=== Information provided ===
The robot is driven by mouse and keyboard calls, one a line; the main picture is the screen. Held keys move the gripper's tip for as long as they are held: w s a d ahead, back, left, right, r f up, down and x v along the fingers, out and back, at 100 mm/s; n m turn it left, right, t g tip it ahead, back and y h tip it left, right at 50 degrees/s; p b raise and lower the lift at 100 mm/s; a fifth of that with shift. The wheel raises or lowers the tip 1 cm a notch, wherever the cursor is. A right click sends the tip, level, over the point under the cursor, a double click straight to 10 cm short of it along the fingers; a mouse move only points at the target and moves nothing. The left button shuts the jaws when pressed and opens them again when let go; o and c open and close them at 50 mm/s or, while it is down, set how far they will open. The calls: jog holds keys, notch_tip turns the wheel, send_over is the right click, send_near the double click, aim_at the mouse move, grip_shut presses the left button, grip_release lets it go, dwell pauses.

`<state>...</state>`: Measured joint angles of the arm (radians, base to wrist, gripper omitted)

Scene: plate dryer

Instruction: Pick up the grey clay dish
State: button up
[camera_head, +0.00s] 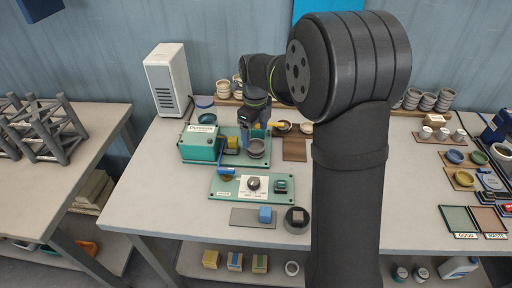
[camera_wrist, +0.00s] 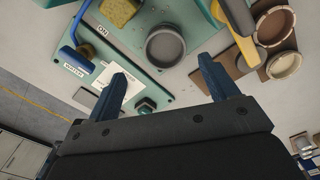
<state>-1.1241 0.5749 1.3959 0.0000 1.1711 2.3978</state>
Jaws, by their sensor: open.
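The grey clay dish (camera_wrist: 165,46) is a small round bowl, seen from above in the wrist view, on the green base of the plate dryer. In the head view the dish (camera_head: 257,150) sits at the right of the green machine (camera_head: 199,143). My gripper (camera_wrist: 160,80) is open, with its two blue fingers apart and nothing between them. In the wrist view the dish appears beyond the fingertips, in line with the gap. In the head view my arm hides part of the bench, and the fingertips are hard to make out.
A green control panel (camera_head: 252,186) with a dial lies in front of the machine. A blue lever (camera_wrist: 76,58), a yellow sponge (camera_wrist: 118,12) and a yellow-handled tool (camera_wrist: 243,40) are near the dish. Brown boards (camera_wrist: 232,74) with other bowls stand to the right.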

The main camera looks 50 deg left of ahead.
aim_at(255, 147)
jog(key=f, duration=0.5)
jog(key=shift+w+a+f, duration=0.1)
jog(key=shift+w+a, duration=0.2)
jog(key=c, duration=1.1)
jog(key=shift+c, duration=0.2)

=== Your task ===
Skipping the pictures, transcribe each line above exactly as it appears.

=== Response below ===
The robot is driven by mouse and keyboard calls, one a line; the main picture is the screen. Held keys move the gripper's tip for as long as they are held: w s a d ahead, back, left, right, r f up, down and x v along the fingers, out and back, at 100 mm/s; n m turn it left, right, t g tip it ahead, back and y h tip it left, right at 50 degrees/s; p b raise and lower the lift at 100 mm/s; a fifth of that with shift. The wheel raises or lowers the tip 1 cm a notch, wherever the cursor is. A right click sends the tip, level, over the point under the cursor, a double click straight to 10 cm short of it along the fingers; a mouse move only points at the target and moves nothing. The left button shuts the jaws when pressed and opens them again when let go; o and c open and close them at 50 mm/s or, while it is down, set how far they will open. The calls: jog holds keys, notch_tip turns the wheel, send_over is the right click, send_near the double click, aim_at the mouse move, grip_shut presses the left button, grip_release lets it go, dwell pauses.

`<state>...</state>`: Measured joint angles of the arm (radians, base to wrist, gripper omitted)

Scene: plate dryer

Instruction: Pick up the grey clay dish
State: button up
[camera_head, +0.00s] 
[camera_wrist, +0.00s] 
<state>-1.1241 0.5749 1.3959 0.0000 1.1711 2.3978</state>
Jaws, by their sensor: open.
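The grey clay dish (camera_wrist: 165,46) is a small round bowl, seen from above in the wrist view, on the green base of the plate dryer. In the head view the dish (camera_head: 257,150) sits at the right of the green machine (camera_head: 199,143). My gripper (camera_wrist: 160,80) is open, with its two blue fingers apart and nothing between them. In the wrist view the dish appears beyond the fingertips, in line with the gap. In the head view my arm hides part of the bench, and the fingertips are hard to make out.
A green control panel (camera_head: 252,186) with a dial lies in front of the machine. A blue lever (camera_wrist: 76,58), a yellow sponge (camera_wrist: 118,12) and a yellow-handled tool (camera_wrist: 243,40) are near the dish. Brown boards (camera_wrist: 232,74) with other bowls stand to the right.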

The main camera looks 50 deg left of ahead.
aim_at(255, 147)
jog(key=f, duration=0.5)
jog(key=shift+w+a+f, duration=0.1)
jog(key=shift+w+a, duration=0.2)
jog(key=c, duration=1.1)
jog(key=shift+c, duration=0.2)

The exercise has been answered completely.